[start of Entries provided]

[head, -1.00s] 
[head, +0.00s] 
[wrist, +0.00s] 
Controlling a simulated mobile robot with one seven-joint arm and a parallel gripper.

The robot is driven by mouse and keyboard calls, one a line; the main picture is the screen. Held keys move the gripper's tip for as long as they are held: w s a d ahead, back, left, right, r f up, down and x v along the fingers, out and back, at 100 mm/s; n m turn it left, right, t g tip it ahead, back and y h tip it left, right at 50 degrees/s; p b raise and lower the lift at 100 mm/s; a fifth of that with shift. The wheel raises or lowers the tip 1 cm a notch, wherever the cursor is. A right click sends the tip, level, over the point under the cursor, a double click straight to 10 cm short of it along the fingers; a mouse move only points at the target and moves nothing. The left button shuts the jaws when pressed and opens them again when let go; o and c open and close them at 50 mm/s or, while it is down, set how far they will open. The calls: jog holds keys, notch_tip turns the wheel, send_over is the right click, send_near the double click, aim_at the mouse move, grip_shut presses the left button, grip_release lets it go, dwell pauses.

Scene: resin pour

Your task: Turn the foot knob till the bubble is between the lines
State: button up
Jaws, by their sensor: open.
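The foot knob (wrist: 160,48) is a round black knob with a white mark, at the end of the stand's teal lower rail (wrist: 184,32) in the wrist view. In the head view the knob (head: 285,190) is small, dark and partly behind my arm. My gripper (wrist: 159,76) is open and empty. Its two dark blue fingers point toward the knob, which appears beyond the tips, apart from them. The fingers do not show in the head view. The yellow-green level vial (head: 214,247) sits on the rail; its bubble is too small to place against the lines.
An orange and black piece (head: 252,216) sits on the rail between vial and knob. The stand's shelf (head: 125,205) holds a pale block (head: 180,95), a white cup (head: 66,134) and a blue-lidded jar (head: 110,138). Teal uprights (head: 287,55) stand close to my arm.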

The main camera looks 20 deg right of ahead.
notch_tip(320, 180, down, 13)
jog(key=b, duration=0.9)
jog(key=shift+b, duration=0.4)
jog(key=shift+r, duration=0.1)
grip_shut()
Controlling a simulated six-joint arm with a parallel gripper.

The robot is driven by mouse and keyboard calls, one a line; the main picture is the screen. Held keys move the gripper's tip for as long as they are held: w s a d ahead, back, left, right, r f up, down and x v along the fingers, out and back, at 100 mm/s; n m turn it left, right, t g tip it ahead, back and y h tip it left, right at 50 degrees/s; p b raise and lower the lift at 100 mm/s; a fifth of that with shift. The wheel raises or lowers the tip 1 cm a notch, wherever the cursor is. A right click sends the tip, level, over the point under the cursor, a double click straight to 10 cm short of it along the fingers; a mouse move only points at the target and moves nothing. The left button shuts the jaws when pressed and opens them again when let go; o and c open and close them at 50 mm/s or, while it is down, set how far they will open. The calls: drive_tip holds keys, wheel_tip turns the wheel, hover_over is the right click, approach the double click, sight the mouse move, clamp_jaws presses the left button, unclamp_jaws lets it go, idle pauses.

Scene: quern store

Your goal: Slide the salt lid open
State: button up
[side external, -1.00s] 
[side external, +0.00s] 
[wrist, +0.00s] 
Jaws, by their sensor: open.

[end of Entries provided]

**Exercise aim**. Copy every line of the listing that includes the string "external".

**The output**.
[side external, -1.00s] 
[side external, +0.00s] 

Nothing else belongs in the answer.